INFORMATION SUPPLIED:
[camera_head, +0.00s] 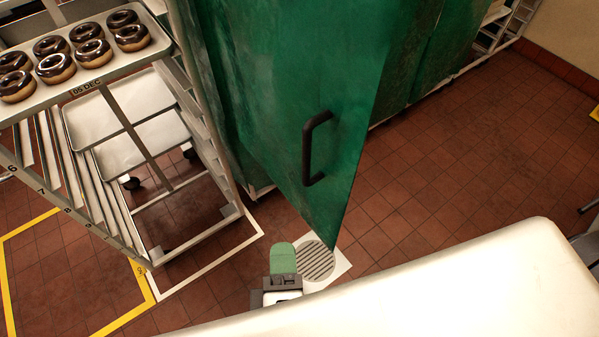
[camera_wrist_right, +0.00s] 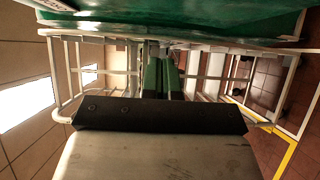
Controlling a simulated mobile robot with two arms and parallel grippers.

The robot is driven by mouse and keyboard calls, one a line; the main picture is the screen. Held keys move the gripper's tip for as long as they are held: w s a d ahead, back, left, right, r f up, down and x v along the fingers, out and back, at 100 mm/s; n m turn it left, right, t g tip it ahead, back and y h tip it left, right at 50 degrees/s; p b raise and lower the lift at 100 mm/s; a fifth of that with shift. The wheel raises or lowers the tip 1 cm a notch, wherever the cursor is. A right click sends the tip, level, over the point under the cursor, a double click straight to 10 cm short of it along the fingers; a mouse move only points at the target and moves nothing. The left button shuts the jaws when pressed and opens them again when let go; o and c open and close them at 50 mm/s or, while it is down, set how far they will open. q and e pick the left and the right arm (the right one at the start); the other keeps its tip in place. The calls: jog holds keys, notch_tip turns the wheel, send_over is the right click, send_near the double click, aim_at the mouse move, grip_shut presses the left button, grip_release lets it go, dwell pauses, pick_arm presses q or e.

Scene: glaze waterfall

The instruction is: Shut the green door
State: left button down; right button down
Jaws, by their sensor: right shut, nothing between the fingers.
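The green door (camera_head: 290,90) stands ajar, swung out from the green cabinet (camera_head: 445,50) toward me. Its dark bar handle (camera_head: 312,148) is on the face I see, and its free lower corner points down over the floor. My right gripper (camera_head: 283,260) is below and left of that corner in the head view, apart from the handle. Its green fingers (camera_wrist_right: 161,76) are shut and empty in the wrist view. A green panel (camera_wrist_right: 200,30) runs across the top of that view, close to the fingers. My left gripper is not in view.
A wheeled metal rack (camera_head: 150,250) stands left of the door, with a tray (camera_head: 98,83) of chocolate-glazed doughnuts on top. A round floor drain (camera_head: 316,262) lies beside the gripper. Red tiled floor (camera_head: 430,175) is clear right of the door.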

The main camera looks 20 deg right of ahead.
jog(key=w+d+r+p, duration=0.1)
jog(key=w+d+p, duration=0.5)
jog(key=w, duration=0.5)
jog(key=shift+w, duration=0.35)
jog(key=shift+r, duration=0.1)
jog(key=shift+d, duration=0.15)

EXERCISE AIM: Do not include the images; transcribe the rest of the listing exactly.

WRITTEN ANSWER:
[camera_head, +0.00s] 
[camera_wrist_right, +0.00s] 
Controlling a simulated mobile robot with two arms and parallel grippers.

The robot is driven by mouse and keyboard calls, one a line; the main picture is the screen. Held keys move the gripper's tip for as long as they are held: w s a d ahead, back, left, right, r f up, down and x v along the fingers, out and back, at 100 mm/s; n m turn it left, right, t g tip it ahead, back and y h tip it left, right at 50 degrees/s; p b raise and lower the lift at 100 mm/s; a fifth of that with shift. The wheel raises or lowers the tip 1 cm a notch, wherever the cursor is. A right click sends the tip, level, over the point under the cursor, a double click straight to 10 cm short of it along the fingers; a mouse move only points at the target and moves nothing. The left button shuts the jaws when pressed and opens them again when let go; o and c open and close them at 50 mm/s or, while it is down, set how far they will open. q and e pick the left and the right arm (the right one at the start); the other keeps its tip in place. The calls: jog holds keys, notch_tip turns the wheel, send_over is the right click, send_near the double click, aim_at the mouse move, grip_shut presses the left button, grip_release lets it go, dwell pauses, pick_arm presses q or e.

Scene: glaze waterfall

The instruction is: Shut the green door
State: left button down; right button down
Jaws, by their sensor: right shut, nothing between the fingers.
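The green door (camera_head: 290,90) stands ajar, swung out from the green cabinet (camera_head: 445,50) toward me. Its dark bar handle (camera_head: 312,148) is on the face I see, and its free lower corner points down over the floor. My right gripper (camera_head: 283,260) is below and left of that corner in the head view, apart from the handle. Its green fingers (camera_wrist_right: 161,76) are shut and empty in the wrist view. A green panel (camera_wrist_right: 200,30) runs across the top of that view, close to the fingers. My left gripper is not in view.
A wheeled metal rack (camera_head: 150,250) stands left of the door, with a tray (camera_head: 98,83) of chocolate-glazed doughnuts on top. A round floor drain (camera_head: 316,262) lies beside the gripper. Red tiled floor (camera_head: 430,175) is clear right of the door.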

The main camera looks 20 deg right of ahead.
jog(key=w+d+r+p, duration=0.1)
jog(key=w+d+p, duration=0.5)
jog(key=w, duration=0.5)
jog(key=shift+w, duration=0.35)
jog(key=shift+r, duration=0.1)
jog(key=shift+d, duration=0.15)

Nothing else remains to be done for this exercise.